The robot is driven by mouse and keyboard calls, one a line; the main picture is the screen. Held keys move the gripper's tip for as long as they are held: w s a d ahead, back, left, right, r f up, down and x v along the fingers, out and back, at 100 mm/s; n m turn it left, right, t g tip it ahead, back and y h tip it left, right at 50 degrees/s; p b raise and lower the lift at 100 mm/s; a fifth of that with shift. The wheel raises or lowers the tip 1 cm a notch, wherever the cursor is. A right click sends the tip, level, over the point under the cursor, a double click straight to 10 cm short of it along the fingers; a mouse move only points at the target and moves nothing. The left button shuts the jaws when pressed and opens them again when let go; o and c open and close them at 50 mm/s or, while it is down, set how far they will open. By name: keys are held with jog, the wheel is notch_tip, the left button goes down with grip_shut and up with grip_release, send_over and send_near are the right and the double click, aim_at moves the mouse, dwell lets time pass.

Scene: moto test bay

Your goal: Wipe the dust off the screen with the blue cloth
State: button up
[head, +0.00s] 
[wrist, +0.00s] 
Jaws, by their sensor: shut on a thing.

———

Task prompt: The lines to reproduce run from the line containing "State: button up" to the end of the listing; write them out exactly and add nothing.

Exercise solution:
State: button up
[head, +0.00s] 
[wrist, +0.00s] 
Jaws, by their sensor: shut on a thing.

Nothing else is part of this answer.